**Provided data**
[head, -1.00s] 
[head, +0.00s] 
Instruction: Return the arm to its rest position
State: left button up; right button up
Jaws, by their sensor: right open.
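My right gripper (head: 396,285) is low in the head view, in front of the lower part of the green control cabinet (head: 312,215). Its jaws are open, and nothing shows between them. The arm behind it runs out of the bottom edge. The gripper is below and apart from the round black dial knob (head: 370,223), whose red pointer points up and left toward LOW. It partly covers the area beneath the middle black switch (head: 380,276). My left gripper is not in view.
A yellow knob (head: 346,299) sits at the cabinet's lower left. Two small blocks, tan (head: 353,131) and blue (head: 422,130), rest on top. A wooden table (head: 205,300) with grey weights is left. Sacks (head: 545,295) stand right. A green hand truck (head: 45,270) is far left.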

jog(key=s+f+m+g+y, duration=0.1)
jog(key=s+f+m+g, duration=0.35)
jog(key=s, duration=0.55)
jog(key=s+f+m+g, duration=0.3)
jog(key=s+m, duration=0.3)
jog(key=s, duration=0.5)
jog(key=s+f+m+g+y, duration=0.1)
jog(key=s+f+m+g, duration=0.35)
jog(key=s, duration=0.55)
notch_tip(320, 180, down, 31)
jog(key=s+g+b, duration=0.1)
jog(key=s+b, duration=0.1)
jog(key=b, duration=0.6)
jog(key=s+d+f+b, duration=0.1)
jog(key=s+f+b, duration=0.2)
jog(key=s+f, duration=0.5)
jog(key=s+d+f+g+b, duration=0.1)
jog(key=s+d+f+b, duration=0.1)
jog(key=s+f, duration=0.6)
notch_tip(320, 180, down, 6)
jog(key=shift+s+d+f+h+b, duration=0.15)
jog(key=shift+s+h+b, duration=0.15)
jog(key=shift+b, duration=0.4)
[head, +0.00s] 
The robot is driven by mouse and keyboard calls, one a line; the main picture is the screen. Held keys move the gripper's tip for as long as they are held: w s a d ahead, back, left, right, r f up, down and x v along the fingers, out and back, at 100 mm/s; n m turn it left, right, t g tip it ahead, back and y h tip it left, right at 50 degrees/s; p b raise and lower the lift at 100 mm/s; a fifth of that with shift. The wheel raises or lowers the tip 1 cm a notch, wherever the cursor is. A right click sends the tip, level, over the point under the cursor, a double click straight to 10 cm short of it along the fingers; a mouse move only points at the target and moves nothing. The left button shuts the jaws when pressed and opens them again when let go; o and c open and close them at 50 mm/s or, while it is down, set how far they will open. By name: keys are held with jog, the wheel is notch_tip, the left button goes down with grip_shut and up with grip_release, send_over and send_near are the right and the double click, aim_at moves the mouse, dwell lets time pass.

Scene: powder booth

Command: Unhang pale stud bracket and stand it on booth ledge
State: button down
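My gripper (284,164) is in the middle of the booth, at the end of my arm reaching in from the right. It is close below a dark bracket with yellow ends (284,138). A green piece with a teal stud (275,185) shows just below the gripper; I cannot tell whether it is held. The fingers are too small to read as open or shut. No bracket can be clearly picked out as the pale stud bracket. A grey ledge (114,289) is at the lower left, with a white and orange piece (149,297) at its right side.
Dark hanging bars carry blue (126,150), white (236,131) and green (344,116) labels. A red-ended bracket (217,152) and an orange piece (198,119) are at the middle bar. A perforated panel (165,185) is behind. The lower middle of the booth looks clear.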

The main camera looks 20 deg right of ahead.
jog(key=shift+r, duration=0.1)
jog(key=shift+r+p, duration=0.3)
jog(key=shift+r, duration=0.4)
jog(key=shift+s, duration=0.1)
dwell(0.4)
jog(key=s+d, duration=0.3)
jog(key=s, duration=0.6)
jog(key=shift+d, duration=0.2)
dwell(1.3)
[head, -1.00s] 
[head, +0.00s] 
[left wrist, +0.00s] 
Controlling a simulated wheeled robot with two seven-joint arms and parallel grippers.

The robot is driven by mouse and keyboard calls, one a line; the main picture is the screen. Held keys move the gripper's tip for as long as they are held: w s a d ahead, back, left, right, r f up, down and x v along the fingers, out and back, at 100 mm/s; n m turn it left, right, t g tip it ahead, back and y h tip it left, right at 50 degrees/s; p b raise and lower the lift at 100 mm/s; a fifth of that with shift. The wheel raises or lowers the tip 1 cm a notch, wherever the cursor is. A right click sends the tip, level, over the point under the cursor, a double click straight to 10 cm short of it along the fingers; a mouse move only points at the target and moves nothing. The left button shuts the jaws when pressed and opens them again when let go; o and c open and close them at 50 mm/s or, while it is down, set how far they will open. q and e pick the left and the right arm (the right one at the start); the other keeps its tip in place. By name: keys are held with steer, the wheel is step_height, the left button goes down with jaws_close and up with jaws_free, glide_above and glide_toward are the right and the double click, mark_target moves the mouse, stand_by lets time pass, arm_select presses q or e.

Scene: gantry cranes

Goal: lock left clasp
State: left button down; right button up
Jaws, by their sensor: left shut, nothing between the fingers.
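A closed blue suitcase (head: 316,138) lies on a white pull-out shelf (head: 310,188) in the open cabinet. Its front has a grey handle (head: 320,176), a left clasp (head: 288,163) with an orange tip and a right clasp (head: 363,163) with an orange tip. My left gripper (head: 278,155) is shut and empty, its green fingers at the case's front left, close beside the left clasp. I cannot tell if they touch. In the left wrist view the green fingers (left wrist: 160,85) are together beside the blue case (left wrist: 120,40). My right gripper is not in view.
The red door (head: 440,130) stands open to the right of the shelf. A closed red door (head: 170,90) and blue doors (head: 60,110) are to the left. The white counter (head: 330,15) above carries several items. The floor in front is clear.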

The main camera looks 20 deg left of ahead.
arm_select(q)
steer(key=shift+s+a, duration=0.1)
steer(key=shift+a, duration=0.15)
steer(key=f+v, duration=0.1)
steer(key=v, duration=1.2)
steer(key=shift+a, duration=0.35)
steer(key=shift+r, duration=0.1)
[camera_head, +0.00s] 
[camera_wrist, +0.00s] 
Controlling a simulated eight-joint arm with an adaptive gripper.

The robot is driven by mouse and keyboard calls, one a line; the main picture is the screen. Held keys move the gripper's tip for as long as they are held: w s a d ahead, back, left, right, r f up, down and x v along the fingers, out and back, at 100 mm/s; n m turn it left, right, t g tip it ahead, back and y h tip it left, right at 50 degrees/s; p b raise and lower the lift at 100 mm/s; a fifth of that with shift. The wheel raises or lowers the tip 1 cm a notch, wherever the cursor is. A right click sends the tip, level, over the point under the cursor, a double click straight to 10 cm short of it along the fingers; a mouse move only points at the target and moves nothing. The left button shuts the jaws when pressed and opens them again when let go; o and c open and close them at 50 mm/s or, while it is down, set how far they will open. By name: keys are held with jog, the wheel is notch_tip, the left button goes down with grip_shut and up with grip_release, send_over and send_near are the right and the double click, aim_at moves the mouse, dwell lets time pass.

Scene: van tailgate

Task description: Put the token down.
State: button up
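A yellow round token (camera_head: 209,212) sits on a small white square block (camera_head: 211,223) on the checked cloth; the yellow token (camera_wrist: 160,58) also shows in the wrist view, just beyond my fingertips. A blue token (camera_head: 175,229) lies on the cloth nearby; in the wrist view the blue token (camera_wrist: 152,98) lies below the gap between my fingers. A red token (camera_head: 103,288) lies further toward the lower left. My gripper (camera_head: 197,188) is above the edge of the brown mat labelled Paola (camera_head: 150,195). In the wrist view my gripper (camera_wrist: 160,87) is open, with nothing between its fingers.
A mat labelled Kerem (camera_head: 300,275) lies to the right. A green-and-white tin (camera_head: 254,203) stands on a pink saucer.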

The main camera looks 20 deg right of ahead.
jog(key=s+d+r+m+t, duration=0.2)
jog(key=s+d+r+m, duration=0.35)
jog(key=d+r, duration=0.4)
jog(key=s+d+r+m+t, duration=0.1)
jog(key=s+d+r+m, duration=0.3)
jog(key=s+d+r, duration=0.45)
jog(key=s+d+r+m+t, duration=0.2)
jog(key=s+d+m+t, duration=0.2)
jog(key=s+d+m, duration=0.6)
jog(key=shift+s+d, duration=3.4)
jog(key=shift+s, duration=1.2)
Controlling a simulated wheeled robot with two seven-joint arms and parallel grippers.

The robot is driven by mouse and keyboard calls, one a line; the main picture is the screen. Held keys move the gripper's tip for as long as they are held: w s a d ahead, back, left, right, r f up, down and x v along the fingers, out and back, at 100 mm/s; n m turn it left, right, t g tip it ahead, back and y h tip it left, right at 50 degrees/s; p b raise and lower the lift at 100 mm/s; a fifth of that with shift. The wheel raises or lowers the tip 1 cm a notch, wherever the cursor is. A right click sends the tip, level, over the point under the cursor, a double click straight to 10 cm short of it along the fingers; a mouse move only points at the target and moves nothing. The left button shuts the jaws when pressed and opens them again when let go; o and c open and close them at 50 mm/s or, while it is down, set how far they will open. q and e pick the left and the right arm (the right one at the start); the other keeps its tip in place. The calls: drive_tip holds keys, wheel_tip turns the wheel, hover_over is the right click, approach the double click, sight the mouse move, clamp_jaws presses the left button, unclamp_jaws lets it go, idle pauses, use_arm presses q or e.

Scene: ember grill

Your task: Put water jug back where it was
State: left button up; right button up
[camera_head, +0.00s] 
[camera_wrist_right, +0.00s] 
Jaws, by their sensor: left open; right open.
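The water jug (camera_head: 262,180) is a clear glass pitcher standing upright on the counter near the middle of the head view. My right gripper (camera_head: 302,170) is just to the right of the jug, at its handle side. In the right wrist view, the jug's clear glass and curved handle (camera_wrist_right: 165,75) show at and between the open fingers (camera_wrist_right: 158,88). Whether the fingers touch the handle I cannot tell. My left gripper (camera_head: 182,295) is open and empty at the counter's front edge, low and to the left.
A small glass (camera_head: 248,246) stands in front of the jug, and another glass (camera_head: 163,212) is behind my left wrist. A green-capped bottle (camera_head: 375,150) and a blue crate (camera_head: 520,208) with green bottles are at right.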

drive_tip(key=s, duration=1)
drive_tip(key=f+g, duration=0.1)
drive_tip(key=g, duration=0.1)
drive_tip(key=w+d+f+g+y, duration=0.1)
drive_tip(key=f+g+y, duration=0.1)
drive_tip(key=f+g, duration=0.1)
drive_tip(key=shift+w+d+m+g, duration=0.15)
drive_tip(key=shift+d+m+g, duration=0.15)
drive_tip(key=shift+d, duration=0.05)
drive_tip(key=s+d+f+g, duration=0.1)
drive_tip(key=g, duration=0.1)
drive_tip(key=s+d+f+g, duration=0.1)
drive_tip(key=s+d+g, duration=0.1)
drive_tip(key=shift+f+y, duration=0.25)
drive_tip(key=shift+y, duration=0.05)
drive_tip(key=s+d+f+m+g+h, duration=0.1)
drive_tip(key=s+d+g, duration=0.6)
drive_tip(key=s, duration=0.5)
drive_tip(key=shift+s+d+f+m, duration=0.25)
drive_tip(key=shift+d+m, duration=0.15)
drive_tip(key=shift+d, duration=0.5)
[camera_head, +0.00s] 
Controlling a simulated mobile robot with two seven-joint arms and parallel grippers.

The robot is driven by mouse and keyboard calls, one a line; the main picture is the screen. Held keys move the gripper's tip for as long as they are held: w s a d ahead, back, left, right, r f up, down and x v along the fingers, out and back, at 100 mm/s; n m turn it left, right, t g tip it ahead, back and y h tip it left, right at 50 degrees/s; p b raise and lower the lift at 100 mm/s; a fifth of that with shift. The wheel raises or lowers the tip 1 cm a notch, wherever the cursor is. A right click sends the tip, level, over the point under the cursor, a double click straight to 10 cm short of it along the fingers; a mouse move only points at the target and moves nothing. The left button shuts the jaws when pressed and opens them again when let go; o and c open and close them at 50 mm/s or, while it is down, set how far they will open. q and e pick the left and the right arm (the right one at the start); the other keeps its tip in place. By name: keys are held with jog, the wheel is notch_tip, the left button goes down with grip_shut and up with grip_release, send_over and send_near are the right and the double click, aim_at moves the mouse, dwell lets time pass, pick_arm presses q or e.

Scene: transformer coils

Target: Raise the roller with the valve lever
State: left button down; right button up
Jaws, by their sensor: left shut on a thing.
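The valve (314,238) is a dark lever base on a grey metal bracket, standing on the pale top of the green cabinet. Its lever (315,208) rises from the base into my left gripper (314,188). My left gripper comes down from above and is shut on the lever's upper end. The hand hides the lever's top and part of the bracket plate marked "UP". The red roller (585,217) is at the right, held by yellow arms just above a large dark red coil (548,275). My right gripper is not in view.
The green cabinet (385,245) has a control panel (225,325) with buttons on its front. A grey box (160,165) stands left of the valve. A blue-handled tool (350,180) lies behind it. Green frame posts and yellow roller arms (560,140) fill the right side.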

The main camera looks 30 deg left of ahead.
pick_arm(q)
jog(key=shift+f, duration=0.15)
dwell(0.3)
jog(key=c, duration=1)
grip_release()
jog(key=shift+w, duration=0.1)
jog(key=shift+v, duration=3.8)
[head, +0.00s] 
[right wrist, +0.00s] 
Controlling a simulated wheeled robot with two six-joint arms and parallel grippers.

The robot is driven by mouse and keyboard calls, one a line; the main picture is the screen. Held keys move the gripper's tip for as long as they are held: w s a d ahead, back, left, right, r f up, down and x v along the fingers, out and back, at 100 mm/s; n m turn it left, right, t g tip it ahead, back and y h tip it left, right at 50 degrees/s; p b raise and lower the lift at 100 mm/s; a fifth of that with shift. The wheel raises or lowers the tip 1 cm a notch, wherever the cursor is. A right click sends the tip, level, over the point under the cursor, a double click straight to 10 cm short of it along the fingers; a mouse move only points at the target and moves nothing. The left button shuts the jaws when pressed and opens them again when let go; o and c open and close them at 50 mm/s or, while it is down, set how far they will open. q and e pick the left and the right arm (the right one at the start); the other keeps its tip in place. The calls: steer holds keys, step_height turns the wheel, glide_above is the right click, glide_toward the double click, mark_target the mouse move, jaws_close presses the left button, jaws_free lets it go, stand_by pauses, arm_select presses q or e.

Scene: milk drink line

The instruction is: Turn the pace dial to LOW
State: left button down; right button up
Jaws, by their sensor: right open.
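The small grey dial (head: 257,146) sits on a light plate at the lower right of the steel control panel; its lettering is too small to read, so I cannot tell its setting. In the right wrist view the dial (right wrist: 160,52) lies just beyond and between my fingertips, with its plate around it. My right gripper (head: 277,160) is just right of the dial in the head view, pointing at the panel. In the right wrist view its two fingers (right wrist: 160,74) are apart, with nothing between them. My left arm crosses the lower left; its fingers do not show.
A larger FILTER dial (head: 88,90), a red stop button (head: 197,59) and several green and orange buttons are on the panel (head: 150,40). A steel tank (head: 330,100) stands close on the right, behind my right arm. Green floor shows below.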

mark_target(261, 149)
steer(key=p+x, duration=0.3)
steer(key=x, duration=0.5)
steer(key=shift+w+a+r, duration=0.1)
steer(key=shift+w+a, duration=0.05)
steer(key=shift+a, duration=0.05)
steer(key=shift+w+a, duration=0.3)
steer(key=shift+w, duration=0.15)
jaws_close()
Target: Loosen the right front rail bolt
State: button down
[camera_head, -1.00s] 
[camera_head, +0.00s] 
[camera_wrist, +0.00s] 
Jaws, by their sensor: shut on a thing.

**Description of the task**
Track down every line holding the string "parallel" and copy it.

**Answer below**
Controlling a simulated wheeled robot with two seven-joint arms and parallel grippers.
Controlling a simulated wheeled robot with two seven-joint arms and parallel grippers.
Controlling a simulated mobile robot with two seven-joint arms and parallel grippers.
Controlling a simulated wheeled robot with two six-joint arms and parallel grippers.

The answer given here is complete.